Aside from that minor miscalculation, these were no trouble at all to cook. You could teach a child to do them, they are so easy. Butter in a wok or deep frying pan, frogs’ legs in batches shortly following. Let them fry a little before adding a lot of crushed garlic, and then a little more before adding a generous amount of parsley. They will cook quickly but they will also fall apart quite easily. The best way to serve them is in large bowls for your guests to pick at as and how they wish. They are finger food, after all. But so good; though I say it myself, my guests were pleasantly surprised.

Giving an evaluation of myself is not something I have been very good at doing – I am highly self-critical as a matter of nature.

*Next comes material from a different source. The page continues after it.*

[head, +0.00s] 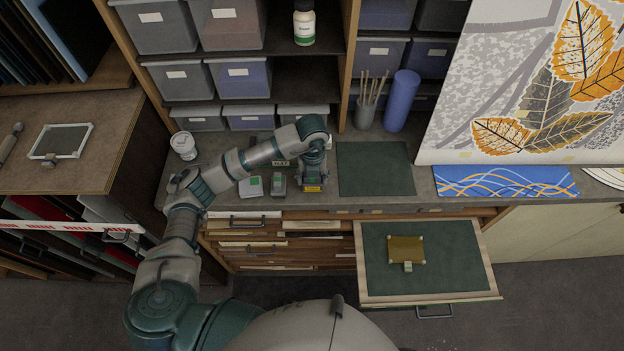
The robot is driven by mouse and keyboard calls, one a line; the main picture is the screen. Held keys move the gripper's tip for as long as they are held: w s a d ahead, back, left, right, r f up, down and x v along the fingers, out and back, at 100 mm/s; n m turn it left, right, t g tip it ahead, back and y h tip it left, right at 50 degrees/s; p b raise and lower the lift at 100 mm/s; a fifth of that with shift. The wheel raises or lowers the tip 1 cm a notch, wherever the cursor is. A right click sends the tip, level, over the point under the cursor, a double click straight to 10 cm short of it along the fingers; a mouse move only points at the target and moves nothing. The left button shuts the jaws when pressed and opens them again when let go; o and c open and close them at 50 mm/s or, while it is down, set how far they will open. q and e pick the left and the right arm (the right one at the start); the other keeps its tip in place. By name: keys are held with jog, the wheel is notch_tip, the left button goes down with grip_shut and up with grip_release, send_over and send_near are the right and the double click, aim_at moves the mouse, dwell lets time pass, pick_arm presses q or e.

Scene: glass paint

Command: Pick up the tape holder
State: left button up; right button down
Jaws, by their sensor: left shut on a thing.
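The tape holder (312,188) is a small dark item with a yellow-orange front, standing near the front edge of the workbench. My left gripper (313,172) reaches down from above and is shut on it. The gripper hides most of the holder's top, and I cannot tell whether it is clear of the bench. My right gripper is not in view.
Small grey-green items (278,183) and a pale box (250,187) sit left of the holder. A dark green mat (375,168) lies to its right. A white cup (184,146) stands farther left. An open drawer (480,296) juts out in front, carrying a yellow plate (406,248).

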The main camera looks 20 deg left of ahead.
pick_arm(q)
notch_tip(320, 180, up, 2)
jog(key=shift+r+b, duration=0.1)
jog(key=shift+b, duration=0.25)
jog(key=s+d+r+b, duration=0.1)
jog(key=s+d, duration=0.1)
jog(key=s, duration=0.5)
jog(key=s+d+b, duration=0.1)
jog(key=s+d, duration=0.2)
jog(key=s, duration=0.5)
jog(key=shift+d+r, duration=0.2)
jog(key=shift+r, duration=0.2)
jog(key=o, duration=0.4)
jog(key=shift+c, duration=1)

This year I believed, and guests of mine agreed, that I was in the kitchen for too much of the evening. While I feel the food was better than last year, I felt like I was hosting from the doorway a lot, and from the stove a lot. There comes a time in every socialite’s tenure where they realise their limit may have been reached when it comes to hosting. A five-course dinner for nine people, which makes for 45 servings, two dishes of which needed to be attended to during the party. I say every year, I try to build and improve on the last one, but I think going bigger is not always better. Nevertheless, to humour my vanity, I asked to be scored as usual by the guests who stayed until the end of the evening (two had to leave early due to prior commitments), and this year I scored a still-respectable 50/60, which is actually a fall of two points from last year. Back to a three-course menu for next year, but three courses I know inside-out.